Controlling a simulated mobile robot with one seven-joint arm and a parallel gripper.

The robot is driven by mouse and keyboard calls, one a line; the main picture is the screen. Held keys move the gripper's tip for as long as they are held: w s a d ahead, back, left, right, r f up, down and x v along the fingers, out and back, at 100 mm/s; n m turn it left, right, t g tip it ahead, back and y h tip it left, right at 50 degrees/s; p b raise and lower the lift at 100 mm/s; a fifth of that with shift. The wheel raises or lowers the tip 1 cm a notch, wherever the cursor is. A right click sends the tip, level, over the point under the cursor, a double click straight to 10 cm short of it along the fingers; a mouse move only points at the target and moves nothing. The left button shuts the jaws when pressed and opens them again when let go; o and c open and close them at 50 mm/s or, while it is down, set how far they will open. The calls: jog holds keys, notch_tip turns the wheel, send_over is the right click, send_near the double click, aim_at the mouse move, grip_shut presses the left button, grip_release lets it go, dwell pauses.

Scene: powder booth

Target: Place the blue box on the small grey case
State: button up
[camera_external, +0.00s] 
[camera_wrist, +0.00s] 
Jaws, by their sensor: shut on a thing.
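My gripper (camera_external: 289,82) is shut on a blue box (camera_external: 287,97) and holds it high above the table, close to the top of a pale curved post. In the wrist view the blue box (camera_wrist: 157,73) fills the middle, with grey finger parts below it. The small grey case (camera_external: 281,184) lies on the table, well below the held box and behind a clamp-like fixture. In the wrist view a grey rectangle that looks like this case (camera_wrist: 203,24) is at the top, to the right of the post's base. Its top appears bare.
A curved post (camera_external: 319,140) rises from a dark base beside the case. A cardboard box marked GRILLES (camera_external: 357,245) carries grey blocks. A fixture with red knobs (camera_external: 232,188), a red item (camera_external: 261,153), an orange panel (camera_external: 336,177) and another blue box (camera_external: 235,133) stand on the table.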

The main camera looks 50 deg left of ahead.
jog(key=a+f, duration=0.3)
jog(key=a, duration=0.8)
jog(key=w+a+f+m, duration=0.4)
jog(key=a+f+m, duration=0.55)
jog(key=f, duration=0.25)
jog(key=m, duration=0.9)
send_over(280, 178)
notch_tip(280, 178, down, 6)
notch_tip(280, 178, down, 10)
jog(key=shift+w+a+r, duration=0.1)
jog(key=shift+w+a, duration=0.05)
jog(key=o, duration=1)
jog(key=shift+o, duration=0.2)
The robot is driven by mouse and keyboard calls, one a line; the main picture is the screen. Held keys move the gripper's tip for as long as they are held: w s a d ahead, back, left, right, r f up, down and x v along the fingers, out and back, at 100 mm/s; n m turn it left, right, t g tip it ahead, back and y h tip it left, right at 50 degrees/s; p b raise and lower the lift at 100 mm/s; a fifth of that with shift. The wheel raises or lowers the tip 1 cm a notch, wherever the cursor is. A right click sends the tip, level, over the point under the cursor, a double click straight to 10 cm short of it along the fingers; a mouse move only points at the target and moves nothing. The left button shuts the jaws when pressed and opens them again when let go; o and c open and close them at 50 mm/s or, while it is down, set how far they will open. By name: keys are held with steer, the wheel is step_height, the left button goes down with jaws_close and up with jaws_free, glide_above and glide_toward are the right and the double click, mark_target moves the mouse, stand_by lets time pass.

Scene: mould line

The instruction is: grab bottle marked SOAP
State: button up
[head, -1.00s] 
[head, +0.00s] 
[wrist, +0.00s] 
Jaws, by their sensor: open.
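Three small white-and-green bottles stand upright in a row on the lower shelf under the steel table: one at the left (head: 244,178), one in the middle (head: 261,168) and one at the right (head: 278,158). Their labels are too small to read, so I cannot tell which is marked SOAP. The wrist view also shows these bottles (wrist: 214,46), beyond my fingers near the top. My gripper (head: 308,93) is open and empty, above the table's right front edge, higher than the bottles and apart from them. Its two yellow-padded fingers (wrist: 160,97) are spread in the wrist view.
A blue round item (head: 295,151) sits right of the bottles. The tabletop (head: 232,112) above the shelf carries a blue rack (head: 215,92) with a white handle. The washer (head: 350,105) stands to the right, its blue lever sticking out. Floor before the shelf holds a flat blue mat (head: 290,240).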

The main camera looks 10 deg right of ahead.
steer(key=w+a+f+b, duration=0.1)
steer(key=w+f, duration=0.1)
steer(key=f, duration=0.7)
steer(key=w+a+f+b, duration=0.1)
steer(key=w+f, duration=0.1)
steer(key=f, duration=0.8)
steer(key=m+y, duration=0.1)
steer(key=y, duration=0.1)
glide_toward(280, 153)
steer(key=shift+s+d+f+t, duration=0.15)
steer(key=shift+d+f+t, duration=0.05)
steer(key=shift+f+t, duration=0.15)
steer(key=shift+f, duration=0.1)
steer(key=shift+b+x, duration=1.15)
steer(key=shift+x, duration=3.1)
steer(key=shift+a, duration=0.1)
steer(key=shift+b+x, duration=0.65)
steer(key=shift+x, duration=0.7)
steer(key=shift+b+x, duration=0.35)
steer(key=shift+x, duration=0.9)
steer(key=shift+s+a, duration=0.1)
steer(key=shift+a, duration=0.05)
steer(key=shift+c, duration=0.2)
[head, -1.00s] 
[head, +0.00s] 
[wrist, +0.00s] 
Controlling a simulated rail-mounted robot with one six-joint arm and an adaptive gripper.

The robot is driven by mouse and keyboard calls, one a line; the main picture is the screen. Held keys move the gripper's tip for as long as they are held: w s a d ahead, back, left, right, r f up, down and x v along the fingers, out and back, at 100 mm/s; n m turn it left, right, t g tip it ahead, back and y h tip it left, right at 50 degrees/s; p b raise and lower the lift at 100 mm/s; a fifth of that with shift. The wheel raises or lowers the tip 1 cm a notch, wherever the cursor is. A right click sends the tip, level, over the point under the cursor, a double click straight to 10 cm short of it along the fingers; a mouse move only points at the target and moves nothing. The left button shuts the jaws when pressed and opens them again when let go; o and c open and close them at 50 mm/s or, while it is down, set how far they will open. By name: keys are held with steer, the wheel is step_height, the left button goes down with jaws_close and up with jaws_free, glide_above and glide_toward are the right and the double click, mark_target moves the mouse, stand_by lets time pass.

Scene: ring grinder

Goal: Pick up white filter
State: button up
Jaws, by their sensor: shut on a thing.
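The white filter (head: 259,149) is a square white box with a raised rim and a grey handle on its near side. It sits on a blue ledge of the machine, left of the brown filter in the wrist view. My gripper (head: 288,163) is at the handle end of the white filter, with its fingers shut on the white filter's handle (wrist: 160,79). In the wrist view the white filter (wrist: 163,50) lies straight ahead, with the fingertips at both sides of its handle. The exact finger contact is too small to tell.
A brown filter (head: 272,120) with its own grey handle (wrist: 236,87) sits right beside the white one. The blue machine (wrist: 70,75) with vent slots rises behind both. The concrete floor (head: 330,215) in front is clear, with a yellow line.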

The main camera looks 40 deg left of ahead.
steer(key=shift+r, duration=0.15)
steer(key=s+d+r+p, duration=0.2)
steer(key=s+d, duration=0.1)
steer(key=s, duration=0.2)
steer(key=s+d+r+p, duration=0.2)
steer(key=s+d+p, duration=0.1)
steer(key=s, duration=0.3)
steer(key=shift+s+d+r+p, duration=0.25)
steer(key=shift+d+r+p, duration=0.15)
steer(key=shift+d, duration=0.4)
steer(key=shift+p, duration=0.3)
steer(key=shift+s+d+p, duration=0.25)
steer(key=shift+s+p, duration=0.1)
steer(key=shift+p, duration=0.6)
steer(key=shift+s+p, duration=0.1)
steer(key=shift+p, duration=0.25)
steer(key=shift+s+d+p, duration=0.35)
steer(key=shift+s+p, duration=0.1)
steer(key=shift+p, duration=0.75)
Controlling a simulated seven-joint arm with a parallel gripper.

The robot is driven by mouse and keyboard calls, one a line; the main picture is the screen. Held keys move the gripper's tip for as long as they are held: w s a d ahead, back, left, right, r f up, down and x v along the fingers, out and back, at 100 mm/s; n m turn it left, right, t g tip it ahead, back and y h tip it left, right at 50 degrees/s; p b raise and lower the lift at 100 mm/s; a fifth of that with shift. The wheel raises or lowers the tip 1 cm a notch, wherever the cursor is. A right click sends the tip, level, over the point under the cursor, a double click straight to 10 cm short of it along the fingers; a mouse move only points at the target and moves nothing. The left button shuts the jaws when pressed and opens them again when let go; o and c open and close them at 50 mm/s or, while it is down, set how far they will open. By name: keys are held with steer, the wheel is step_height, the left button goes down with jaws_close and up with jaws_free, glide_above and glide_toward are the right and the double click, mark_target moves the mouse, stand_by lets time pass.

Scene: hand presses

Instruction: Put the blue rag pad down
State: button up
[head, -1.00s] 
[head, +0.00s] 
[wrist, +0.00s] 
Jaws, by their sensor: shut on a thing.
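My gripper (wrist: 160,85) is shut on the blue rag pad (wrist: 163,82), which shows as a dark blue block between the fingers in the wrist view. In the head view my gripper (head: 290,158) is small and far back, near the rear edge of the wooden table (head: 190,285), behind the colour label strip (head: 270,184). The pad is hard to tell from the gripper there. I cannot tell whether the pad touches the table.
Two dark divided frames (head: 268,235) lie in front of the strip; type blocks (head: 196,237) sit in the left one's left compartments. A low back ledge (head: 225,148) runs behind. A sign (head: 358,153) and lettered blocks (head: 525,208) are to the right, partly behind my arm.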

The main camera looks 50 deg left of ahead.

********************

Given instruction. Output nothing but the number of lines in the data containing the string "Scene".

Task response. 4